4.2.1.1 Unternehmerische Entscheidung

4.2.1.1.1 Unternehmerische Entscheidungen auf der Gestaltungsebene

 

Rz. 669

Jeder Kündigung geht regelmäßig eine konzeptionelle unternehmerische Entscheidung voraus, die Auswirkungen auf die Entwicklung von Personalbeständen hat. Nach der Rechtsprechung des BAG ist unter einer unternehmerischen Entscheidung die Bestimmung der Unternehmenspolitik zu verstehen, die der Geschäftsführung zugrunde liegt (BAG, Urteil v. 24.4.1997, 2 AZR 352/96[1]). Der Arbeitgeber trifft aufgrund wirtschaftlicher Entwicklungen oder fiskalischer oder organisatorischer Überlegungen eine Entscheidung, die sich letztlich auf die Beschäftigungsmöglichkeiten im Betrieb auswirkt (BAG, Urteil v. 22.3.2003, 2 AZR 326/02[2]). Diese Entscheidung begründet ein dringendes betriebliches Erfordernis i. S. d. § 1 Abs. 2 Satz 1 3. Alt. KSchG, wenn sie sich konkret auf die Einsatzmöglichkeit des gekündigten Arbeitnehmers auswirkt (BAG, Urteil v. 13.3.2008, 2 AZR 1037/06[3]).

 

Rz. 670

Das Bundesarbeitsgericht prüft die "freie unternehmerische Entscheidung" grds. nicht darauf, ob sie notwendig, sinnvoll oder zweckmäßig ist.

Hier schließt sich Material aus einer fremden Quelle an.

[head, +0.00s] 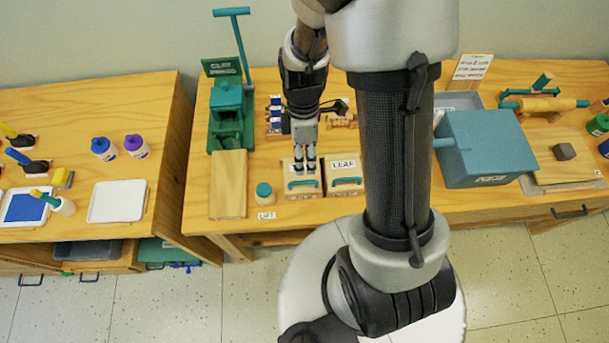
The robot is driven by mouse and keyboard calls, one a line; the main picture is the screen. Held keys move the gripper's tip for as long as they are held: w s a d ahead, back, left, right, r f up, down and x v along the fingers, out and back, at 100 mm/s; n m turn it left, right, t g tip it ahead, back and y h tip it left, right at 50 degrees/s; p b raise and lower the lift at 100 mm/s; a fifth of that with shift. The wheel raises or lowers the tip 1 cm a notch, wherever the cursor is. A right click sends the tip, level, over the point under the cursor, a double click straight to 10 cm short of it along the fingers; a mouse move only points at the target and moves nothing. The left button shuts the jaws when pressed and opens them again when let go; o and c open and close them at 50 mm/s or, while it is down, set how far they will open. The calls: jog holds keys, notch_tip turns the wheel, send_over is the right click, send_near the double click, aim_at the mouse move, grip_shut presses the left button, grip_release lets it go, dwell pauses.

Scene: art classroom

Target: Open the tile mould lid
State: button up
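Two small wooden moulds sit side by side on the middle table, each with a teal bar handle on its front part. The left mould (291,191) has its handle (303,184) just below my gripper in the picture. The right mould (346,191) has a "LEAF" card behind its handle (347,181). Both lids look flat and closed. My gripper (305,172) points down over the back of the left mould and partly hides its card. The two fingers are close together, and I cannot tell whether they are shut. I see no object between them.
A teal press (228,115) and wooden board (229,185) stand left of the moulds. A teal-lidded jar (265,194) is close by at left. A large teal box (487,148) stands at right. My arm hides the table just right of the moulds.

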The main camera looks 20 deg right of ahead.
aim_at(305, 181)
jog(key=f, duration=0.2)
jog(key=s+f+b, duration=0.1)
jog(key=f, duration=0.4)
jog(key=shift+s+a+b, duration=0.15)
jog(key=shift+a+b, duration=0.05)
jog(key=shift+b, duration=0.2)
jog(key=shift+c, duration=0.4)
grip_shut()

Nach der gegenwärtigen Wirtschafts- und Sozialordnung trägt der Arbeitgeber das wirtschaftliche Risiko für die zweckmäßige Einrichtung und Gestaltung des Betriebs. Entsprechend ist er aufgrund seiner Berufsfreiheit nach Art. 12 Abs. 1 GG grds. bis an die Grenze der Willkür berechtigt, seine betrieblichen Aktivitäten zu gestalten, einzuschränken oder bestimmte bisher in seinem Betrieb verrichtete Arbeiten an Dritte fremd zu vergeben (BAG, Urteil v. 31.7.2014, 2 AZR 422/13[4]; BAG, Urteil v. 20.6.2013, 2 AZR 379/12[5]). Hierzu gehört auch das Recht, sein Unternehmen aufzugeben bzw. selbst darüber zu entscheiden, welche Größenordnung es haben und welche unternehmerischen Ziele es verfolgen soll (BAG, Urteil v. 12.11.1998, 2 AZR 91/98[6]), ebenso die Festlegung, an welchem Standort welche arbeitstechnischen Zwecke verfolgt werden sollen (BAG, Urteil v. 27.9.2001, 2 AZR 246/00[7]). Auch kann der Arbeitgeber frei darüber entscheiden, ob er infolge einer Personalreduzierung z. B. qualitative Abstriche oder verlängerte Bearbeitungszeiten in Kauf nimmt (BAG, Urteil v. 27.4.2017, 2 AZR 67/17[8]). Dementsprechend kann ihn das gesetzliche Kündigungsschutzrecht nicht dazu verpflichten, betriebliche Organisationsstrukturen und -abläufe oder Standorte beizubehalten und geplante Organisationsänderungen nicht durchzuführen. Es ist nicht Sache der Arbeitsgerichte, dem Arbeitgeber eine bessere betriebliche oder unternehmerische Organisationsstruktur vorzuschreiben (BAG, Urteil v. 21.2.2002, 2 AZR 556/00[9]; BAG, Urteil v. 18.6.2015, 2 AZR 480/14[10]).

 

Rz. 671

Gleichwohl unterliegt die unternehmerische Entscheidung einer eingeschränkten gerichtlichen Kontrolle: Nach st. Rspr. des BAG darf die Entscheidung nicht offenbar unsachlich, unvernünftig oder willkürlich sein (BAG, Urteil v. 29.11.2007, 2 AZR 388/06[11]; BAG, Urteil v. 24.5.2012, 2 AZR 124/11[12]). Es sollen Kündigungen vermieden werden, die zu einer rechtswidrigen Überforderung oder Benachteiligung des im Betrieb verbleibenden Personals führen. Außerdem soll verhindert werden, dass die unternehmerische Entscheidung lediglich als Vorwand benutzt wird, um Arbeitnehmer aus dem Betrieb zu drängen, obwohl Beschäftigungsbedarf und Beschäftigungsmöglichkeit fortbestehen und lediglich die Arbeitsvertragsinhalte und die gesetzlichen Kündigungsschutzbestimmungen als zu belastend angesehen werden (BAG, Urteil v. 27.4.2017, 2 AZR 67/17[13]). Das Unternehmenskonzept unterliegt einer Rechtsmissbrauchskontrolle.[14] Wird ein beschlossenes Konzept tatsächlich umgesetzt, spricht eine tatsächliche Vermutung für das Vorliegen sachgerechter Gründe. Ein Unternehmer wird sich i. d. R. nicht bewusst...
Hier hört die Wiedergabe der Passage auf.